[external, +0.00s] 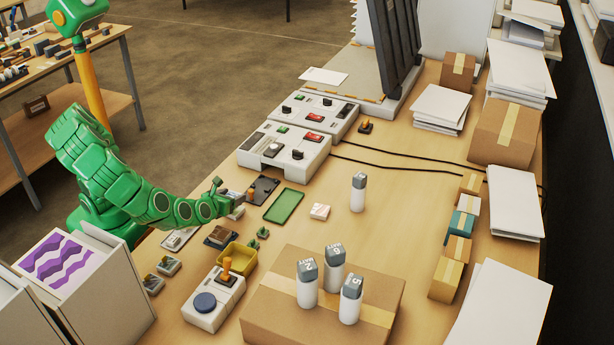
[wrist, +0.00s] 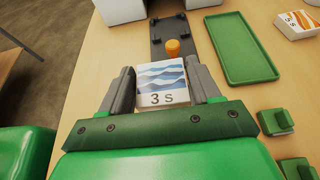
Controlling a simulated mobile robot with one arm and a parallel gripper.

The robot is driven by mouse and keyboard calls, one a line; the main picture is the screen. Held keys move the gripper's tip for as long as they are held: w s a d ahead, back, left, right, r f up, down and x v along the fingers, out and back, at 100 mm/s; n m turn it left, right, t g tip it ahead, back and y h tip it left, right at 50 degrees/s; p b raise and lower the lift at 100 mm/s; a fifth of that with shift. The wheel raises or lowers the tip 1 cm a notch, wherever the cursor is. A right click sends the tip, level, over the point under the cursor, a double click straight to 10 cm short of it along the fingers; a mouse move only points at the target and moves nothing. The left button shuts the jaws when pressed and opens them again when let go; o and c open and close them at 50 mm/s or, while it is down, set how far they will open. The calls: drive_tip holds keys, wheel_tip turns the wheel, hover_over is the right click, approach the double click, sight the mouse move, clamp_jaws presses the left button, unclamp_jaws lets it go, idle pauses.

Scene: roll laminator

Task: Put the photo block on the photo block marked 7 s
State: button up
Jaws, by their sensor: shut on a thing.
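My gripper (wrist: 167,88) is shut on a photo block (wrist: 161,84) with blue waves, marked 3 s. The block sits between the two grey fingers. In the external view my gripper (external: 237,197) is low over the table, beside a dark plate (external: 265,188) with an orange knob. Another photo block (wrist: 299,23), with an orange picture and also marked 3 s, lies right of the green tray; it also shows in the external view (external: 320,211). Two dark-pictured blocks (external: 168,265) lie near the left front. No mark 7 s is readable in either view.
A green tray (external: 284,206) lies right of the dark plate. The white laminator control units (external: 284,150) stand behind. A yellow bin (external: 238,260), a joystick box (external: 213,303) and a cardboard box (external: 270,318) with bottles are in front.

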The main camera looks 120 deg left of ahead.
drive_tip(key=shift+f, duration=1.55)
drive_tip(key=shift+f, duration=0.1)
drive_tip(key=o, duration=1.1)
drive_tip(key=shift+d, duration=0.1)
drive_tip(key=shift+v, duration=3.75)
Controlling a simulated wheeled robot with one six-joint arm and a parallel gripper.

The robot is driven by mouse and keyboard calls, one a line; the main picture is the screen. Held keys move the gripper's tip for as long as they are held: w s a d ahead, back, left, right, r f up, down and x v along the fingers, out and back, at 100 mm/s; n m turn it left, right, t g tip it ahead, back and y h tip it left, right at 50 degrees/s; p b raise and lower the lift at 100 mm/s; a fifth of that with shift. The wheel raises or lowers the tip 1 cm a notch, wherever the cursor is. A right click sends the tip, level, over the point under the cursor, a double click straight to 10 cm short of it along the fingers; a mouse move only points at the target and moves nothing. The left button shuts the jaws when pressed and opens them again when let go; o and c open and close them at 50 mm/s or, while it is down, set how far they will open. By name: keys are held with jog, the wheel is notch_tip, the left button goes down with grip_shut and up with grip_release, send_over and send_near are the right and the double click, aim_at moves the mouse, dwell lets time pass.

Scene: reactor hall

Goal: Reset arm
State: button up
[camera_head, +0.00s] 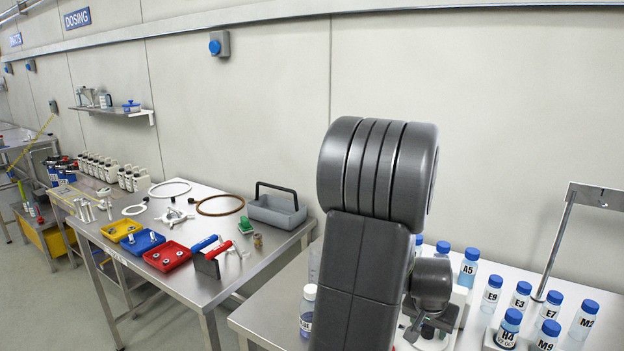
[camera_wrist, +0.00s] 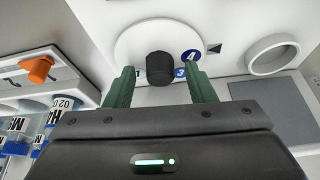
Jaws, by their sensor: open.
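Beyond the fingers is a white round dial (camera_wrist: 135,40) with a black knob (camera_wrist: 161,68) and blue number marks. The knob appears between the fingertips in the picture; I cannot tell the distance to it. In the head view my dark grey arm stands raised in front of the right-hand bench and hides part of it.
Blue-capped labelled bottles (camera_head: 508,327) stand on the right bench, near a metal stand (camera_head: 556,240). The left steel table (camera_head: 205,292) holds trays, hand tools and a grey carrier (camera_head: 277,213).

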^^^^^^^^^^^^^^^^

Problem description:
Extract and reproduce exactly the lines opening with the line containing "Scene: roll laminator" and closing with the line containing "Controlling a simulated wheeled", inclusive.

Completed task:
Scene: roll laminator

Task: Put the photo block on the photo block marked 7 s
State: button up
Jaws, by their sensor: shut on a thing.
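My gripper (wrist: 167,88) is shut on a photo block (wrist: 161,84) with blue waves, marked 3 s. The block sits between the two grey fingers. In the external view my gripper (external: 237,197) is low over the table, beside a dark plate (external: 265,188) with an orange knob. Another photo block (wrist: 299,23), with an orange picture and also marked 3 s, lies right of the green tray; it also shows in the external view (external: 320,211). Two dark-pictured blocks (external: 168,265) lie near the left front. No mark 7 s is readable in either view.
A green tray (external: 284,206) lies right of the dark plate. The white laminator control units (external: 284,150) stand behind. A yellow bin (external: 238,260), a joystick box (external: 213,303) and a cardboard box (external: 270,318) with bottles are in front.

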The main camera looks 120 deg left of ahead.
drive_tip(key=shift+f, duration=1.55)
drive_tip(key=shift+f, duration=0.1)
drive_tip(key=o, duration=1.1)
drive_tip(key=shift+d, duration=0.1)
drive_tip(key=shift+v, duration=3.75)
Controlling a simulated wheeled robot with one six-joint arm and a parallel gripper.

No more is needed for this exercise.